Panic often can be self-inducing, which is the point National Australia Bank chief executive Ross McEwan made at The Australian Strategic Business Forum this week. But a recession would mean rising unemployment, which changes the scenario.
When Australians lose their jobs, that’s when it is time to panic. No job means limited income streams, and unfortunately we aren’t a nation of savers beyond compulsory superannuation. When people can’t pay their mortgage, that’s when they could be forced to sell in a declining market. Economic contagion can follow.
While most Australians are looking at current economic uncertainties through the above prism, we also can’t ignore the impact rising inflation and interest rates will have on government debt. This factor will affect all our lives in the coming decades.
Borrowing costs for government are rising when national debt is creeping towards $1 trillion. And if we lose our AAA credit rating that will only add to the future interest bills. The lower your credit rating, the higher your interest payments.
The new Labor government has promised not to raise taxes other than for multinationals to address tax avoidance. That means, unless it constrains spending, debt will keep on growing. If the economy does slow, debt will rise even faster because a slowing economy delivers less revenue.
It really should be compulsory for anyone who wants to hold a finance portfolio to study economics. Only the pluralist in me prevents me firming on that view.

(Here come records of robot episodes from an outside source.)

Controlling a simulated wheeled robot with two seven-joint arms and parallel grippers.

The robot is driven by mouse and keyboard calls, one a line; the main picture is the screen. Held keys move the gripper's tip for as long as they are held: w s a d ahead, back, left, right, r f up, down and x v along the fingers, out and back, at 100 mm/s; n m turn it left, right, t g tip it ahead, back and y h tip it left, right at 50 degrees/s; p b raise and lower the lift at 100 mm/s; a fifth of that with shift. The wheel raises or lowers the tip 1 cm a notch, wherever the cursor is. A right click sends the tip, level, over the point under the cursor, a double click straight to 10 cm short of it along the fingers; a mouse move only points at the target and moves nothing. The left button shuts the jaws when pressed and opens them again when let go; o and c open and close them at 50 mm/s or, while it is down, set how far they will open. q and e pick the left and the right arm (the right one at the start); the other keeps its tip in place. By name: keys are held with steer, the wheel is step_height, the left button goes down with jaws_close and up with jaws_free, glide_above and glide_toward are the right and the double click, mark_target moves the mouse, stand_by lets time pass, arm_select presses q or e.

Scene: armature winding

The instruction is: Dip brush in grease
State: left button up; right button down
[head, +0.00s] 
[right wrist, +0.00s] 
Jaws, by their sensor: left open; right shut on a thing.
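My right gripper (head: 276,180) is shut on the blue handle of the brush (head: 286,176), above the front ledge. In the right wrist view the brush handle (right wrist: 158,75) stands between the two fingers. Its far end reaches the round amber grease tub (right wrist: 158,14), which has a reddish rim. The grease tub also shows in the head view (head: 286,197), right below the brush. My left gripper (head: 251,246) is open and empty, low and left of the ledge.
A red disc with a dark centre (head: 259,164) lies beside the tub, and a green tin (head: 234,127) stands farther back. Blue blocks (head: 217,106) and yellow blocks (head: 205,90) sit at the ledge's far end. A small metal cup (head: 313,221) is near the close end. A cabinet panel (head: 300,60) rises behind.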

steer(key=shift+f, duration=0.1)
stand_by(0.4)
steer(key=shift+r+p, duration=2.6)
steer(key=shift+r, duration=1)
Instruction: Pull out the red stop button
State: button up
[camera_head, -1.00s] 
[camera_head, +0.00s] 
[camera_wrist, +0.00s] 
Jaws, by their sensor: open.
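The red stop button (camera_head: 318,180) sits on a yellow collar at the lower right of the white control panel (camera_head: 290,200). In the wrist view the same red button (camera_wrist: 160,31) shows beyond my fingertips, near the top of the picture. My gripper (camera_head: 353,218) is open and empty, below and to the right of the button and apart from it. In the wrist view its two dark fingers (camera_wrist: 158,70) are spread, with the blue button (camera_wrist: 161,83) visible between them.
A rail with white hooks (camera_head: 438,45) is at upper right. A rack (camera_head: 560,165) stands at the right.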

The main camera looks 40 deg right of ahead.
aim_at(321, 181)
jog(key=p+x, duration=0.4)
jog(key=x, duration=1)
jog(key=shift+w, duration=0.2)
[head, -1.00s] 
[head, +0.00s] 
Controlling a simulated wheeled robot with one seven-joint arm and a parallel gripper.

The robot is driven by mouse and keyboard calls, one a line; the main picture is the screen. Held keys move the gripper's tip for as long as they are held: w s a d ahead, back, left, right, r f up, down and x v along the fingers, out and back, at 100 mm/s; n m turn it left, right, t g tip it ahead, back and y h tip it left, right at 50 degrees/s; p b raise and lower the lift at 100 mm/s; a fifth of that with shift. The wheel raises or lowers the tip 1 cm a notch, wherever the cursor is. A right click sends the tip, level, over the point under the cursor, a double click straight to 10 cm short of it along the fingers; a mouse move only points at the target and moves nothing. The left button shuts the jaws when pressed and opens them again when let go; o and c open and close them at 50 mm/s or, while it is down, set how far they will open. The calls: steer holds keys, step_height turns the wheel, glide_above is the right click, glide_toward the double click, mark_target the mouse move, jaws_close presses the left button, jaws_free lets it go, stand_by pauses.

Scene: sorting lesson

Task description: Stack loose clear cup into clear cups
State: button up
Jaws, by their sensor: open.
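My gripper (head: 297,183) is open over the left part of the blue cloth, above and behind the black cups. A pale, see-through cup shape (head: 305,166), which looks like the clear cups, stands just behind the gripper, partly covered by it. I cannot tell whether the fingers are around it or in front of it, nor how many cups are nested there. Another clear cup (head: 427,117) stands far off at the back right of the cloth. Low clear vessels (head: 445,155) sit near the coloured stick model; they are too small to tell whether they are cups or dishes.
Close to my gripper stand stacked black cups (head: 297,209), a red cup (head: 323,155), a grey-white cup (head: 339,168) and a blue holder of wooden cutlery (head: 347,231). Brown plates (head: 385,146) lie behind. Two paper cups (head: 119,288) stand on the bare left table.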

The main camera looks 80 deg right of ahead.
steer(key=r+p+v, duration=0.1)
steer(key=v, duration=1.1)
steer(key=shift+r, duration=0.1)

All of which is why the government should have announced a tax summit instead of a skills summit. But tax reform is hard and I doubt the new government has the stomach for it. Which is a shame because we know the window for significant reforms is small in Australian politics. Go hard early or risk becoming a do-nothing administration. Just ask Kevin Rudd. At least he apologised to Indigenous Australians.
Perhaps the most negligent inaction by the previous government was failing to lengthen the maturity structure of national debt. Most debt is accrued via the issuing of short-terms bonds, but during the era of record low interest rates it was daft not to lock in low long-term interest rates on 10, 20 or 30-year bonds. In addition, nearly 5 per cent of government debt is pegged to the consumer price index, which means it goes up when inflation goes up, adding to the debt burden on the budget.
Had the Coalition done so it would have insulated the nation from rising rates in the current inflationary climate. Which would have kept interest payments in check in the coming years, thus lowering the multibillion-dollar annual interest rate load – money that could have been spent on service provision instead.
As treasurer, Josh Frydenberg had the power to instruct the Treasury to look for cheap long-term bonds instead of the quick and easy short-term bonds that will regularly need to be replaced by much higher interest rate bonds. These were decisions made by the Australian Office of Financial Management – which answers to the head of Treasury, Steven Kennedy, who in turn used to answer to Frydenberg. Jim Chalmers is now his master.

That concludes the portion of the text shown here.